Ob Glück oder nicht, der BFC muß sich wohl diesen unnötigen Treffer selbst anrechnen. Jürgen Bogs hat Recht: "Wir haben uns das Ausscheiden selbst zuzuschreiben. Wir überzeugten nicht. Von der erneuten Schaltpause konnten wir uns nicht vollkommen erholen. Das Leistungsgefälle war dafür viel zu groß." Dennoch hatten es die Berliner in der Hand, den Spieß beizeiten noch umzudrehen, nachdem Ernst der Ausgleich schon fünf Minuten nach der Bröndby-Führung gelungen war. Zwischen der 12. und 22. Minute waren so klare Chancen im Spiel, die reichen mußten, um die gerade in dieser Phase in der Abwehr noch instabilen und unsicheren (Torwart Cramer) Dänen aus dem Cup zu eliminieren.
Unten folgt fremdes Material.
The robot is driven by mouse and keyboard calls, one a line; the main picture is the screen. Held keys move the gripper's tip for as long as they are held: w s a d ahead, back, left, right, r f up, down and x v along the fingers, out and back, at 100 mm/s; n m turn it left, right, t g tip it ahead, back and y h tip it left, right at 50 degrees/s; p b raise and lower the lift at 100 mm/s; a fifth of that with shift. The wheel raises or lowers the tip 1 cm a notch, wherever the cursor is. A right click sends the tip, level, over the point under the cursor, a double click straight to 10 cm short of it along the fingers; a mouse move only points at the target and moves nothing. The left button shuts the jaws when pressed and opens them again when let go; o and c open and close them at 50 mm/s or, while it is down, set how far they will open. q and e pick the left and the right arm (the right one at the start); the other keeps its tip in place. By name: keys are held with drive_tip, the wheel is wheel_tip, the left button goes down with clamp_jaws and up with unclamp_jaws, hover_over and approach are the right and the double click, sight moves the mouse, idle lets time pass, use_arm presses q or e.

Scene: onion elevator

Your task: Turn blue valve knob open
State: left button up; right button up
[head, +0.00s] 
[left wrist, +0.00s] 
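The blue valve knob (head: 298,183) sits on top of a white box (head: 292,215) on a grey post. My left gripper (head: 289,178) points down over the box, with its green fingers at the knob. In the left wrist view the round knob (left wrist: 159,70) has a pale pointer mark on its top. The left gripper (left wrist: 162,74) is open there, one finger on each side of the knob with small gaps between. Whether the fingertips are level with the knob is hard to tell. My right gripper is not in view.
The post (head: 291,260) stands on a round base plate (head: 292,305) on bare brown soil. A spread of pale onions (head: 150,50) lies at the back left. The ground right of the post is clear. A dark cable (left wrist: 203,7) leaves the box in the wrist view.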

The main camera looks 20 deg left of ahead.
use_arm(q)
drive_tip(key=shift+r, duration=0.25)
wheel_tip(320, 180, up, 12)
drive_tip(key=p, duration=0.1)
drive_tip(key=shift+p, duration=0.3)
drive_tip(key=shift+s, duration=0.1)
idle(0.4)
Ernst (Direktschuß, zu aller Verblüffung und weil "auf den Mann" von Cramer pariert), Pastor, Ernst (Pfosten), Doll (im Gewühl fast auf der Linie) - all dies kam nicht wieder, obgleich der BFC auch nach der Pause weitgehend den Angriff suchte, das geschehen mehr oder weniger bestimmte und auch da noch die Chancen hatte, zumindest die Verlängerung zu erreichen: Pastors Lattenkopfball, Schulz-Direktschuß, bei dem Lisdorf k.o. ging.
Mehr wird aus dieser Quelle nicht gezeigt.